## Source material

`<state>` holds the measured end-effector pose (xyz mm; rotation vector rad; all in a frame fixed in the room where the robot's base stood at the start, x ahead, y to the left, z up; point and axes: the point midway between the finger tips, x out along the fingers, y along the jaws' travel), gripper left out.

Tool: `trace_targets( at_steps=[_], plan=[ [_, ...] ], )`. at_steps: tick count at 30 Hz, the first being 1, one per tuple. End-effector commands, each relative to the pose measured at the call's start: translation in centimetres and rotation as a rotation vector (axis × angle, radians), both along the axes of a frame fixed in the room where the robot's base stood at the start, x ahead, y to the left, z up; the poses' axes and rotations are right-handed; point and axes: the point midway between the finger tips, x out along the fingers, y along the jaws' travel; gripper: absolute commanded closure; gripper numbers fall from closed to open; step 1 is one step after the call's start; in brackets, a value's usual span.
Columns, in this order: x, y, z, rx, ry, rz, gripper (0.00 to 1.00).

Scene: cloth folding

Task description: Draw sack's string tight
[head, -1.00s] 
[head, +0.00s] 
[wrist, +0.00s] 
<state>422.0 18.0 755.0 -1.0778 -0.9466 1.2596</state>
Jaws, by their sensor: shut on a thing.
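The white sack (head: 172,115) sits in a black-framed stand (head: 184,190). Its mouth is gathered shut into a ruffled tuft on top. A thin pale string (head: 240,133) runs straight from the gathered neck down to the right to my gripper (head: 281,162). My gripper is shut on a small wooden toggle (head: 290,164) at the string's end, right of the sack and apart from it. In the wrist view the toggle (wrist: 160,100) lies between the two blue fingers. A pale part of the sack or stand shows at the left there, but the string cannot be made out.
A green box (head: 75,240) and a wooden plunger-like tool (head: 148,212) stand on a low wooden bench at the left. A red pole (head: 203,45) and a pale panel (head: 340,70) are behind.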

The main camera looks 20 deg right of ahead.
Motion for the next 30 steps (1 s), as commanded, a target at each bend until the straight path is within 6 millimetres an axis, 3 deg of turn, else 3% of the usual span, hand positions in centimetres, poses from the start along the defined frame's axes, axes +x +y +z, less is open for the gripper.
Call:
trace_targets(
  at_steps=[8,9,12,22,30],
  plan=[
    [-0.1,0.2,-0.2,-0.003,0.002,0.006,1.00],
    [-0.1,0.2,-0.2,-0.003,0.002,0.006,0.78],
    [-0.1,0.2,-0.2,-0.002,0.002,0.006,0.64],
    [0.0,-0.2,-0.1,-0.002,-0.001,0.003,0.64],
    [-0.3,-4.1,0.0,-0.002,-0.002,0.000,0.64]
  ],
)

## Given instruction
List each line in the listing that contains the string "rotation".

## Solution to this exercise
`<state>` holds the measured end-effector pose (xyz mm; rotation vector rad; all in a frame fixed in the room where the robot's base stood at the start, x ahead, y to the left, z up; point and axes: the point midway between the finger tips, x out along the fingers, y along the jaws' travel), gripper left out.
Tool: `trace_targets( at_steps=[_], plan=[ [_, ...] ], )`. at_steps: tick count at 30 Hz, the first being 1, one per tuple. End-effector commands, each relative to the pose measured at the call's start: translation in centimetres and rotation as a rotation vector (axis × angle, radians), both along the axes of a frame fixed in the room where the robot's base stood at the start, x ahead, y to the left, z up; the poses' axes and rotations are right-handed; point and axes: the point midway between the finger tips, x out along the fingers, y along the jaws' travel; gripper: absolute commanded closure; gripper numbers fall from closed to open; step 1 is one step after the call's start; in brackets, a value's usual span.

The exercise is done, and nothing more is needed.